>>>

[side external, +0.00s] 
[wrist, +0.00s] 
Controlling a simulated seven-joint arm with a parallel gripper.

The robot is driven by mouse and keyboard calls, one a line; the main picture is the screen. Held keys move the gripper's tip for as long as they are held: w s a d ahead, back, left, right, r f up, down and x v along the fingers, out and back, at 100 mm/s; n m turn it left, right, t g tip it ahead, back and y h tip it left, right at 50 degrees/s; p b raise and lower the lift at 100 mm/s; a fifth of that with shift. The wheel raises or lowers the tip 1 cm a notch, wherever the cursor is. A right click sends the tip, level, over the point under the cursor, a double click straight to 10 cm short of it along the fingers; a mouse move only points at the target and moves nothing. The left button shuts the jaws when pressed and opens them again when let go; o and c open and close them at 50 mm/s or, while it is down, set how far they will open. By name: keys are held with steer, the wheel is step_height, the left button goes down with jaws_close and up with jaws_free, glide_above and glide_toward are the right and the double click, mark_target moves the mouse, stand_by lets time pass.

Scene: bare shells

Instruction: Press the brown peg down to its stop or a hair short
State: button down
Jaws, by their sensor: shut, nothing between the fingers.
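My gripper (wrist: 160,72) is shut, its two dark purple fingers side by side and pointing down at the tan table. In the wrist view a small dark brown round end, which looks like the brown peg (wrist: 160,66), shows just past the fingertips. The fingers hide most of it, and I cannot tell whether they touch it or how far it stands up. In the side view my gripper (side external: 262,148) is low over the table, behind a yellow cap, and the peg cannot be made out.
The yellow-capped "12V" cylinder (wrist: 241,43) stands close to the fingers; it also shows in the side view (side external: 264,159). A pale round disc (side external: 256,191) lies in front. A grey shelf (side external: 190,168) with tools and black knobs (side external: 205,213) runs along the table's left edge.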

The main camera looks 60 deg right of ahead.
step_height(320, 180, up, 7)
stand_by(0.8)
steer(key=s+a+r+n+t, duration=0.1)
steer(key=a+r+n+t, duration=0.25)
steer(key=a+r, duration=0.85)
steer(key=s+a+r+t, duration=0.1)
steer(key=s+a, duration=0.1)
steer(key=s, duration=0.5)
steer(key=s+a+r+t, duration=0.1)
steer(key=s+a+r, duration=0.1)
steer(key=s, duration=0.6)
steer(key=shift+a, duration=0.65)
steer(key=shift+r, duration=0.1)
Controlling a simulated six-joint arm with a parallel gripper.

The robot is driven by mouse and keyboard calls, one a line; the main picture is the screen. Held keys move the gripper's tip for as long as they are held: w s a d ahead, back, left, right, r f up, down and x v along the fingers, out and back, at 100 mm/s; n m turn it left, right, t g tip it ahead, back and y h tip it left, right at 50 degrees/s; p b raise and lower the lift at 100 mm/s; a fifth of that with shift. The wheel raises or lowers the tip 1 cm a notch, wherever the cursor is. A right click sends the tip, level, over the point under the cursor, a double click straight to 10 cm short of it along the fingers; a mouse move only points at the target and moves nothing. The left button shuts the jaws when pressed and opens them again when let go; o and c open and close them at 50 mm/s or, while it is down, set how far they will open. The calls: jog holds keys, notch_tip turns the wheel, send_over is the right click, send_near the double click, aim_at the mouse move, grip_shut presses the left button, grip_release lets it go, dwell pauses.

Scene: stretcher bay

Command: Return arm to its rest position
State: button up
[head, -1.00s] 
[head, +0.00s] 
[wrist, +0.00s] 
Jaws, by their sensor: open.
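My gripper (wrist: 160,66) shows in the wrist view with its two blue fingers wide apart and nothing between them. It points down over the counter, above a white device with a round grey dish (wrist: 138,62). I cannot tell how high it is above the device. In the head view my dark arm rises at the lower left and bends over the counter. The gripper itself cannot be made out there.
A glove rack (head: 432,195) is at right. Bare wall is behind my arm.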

<<<

■ **TASK OBJECTIVE**
Begin at the line that has "Controlling a simulated seven-joint", stop after the line that has "State: button down", and repeat exactly those lines, nothing more.

■ **TASK OUTPUT**
Controlling a simulated seven-joint arm with a parallel gripper.

The robot is driven by mouse and keyboard calls, one a line; the main picture is the screen. Held keys move the gripper's tip for as long as they are held: w s a d ahead, back, left, right, r f up, down and x v along the fingers, out and back, at 100 mm/s; n m turn it left, right, t g tip it ahead, back and y h tip it left, right at 50 degrees/s; p b raise and lower the lift at 100 mm/s; a fifth of that with shift. The wheel raises or lowers the tip 1 cm a notch, wherever the cursor is. A right click sends the tip, level, over the point under the cursor, a double click straight to 10 cm short of it along the fingers; a mouse move only points at the target and moves nothing. The left button shuts the jaws when pressed and opens them again when let go; o and c open and close them at 50 mm/s or, while it is down, set how far they will open. By name: keys are held with steer, the wheel is step_height, the left button goes down with jaws_close and up with jaws_free, glide_above and glide_toward are the right and the double click, mark_target moves the mouse, stand_by lets time pass.

Scene: bare shells

Instruction: Press the brown peg down to its stop or a hair short
State: button down

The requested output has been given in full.